Repeat the material verbatim. Images are excluded from the copy.

────────

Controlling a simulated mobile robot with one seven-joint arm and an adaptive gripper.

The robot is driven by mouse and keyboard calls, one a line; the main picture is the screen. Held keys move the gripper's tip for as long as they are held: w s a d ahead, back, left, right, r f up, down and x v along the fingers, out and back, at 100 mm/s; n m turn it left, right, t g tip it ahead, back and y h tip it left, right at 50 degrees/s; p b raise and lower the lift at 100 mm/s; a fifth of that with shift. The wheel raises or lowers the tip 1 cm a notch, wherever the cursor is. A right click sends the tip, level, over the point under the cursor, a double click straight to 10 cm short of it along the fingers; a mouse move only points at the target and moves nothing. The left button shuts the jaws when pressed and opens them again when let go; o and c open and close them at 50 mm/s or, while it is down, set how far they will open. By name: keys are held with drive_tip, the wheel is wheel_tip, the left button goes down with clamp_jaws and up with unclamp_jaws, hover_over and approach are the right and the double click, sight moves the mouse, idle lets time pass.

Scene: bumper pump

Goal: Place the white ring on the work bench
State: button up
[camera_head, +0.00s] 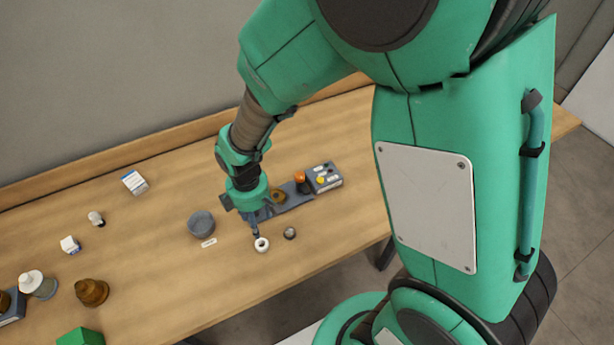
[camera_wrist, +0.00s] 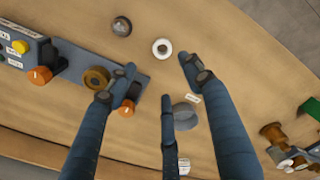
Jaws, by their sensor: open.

────────

* In response *
Controlling a simulated mobile robot with one seven-joint arm and an adaptive gripper.

The robot is driven by mouse and keyboard calls, one a line; the main picture is the screen. Held keys move the gripper's tip for as long as they are held: w s a d ahead, back, left, right, r f up, down and x v along the fingers, out and back, at 100 mm/s; n m turn it left, right, t g tip it ahead, back and y h tip it left, right at 50 degrees/s; p b raise and lower the lift at 100 mm/s; a fifth of that with shift. The wheel raises or lowers the tip 1 cm a notch, wherever the cursor is. A right click sends the tip, level, over the point under the cursor, a double click straight to 10 cm short of it along the fingers; a mouse move only points at the target and moves nothing. The left button shuts the jaws when pressed and opens them again when let go; o and c open and close them at 50 mm/s or, while it is down, set how far they will open. By name: keys are held with drive_tip, the wheel is wheel_tip, the left button goes down with clamp_jaws and up with unclamp_jaws, hover_over and approach are the right and the double click, sight moves the mouse, idle lets time pass.

Scene: bumper pump

Goal: Place the white ring on the work bench
State: button up
[camera_head, +0.00s] 
[camera_wrist, +0.00s] 
Jaws, by their sensor: open.

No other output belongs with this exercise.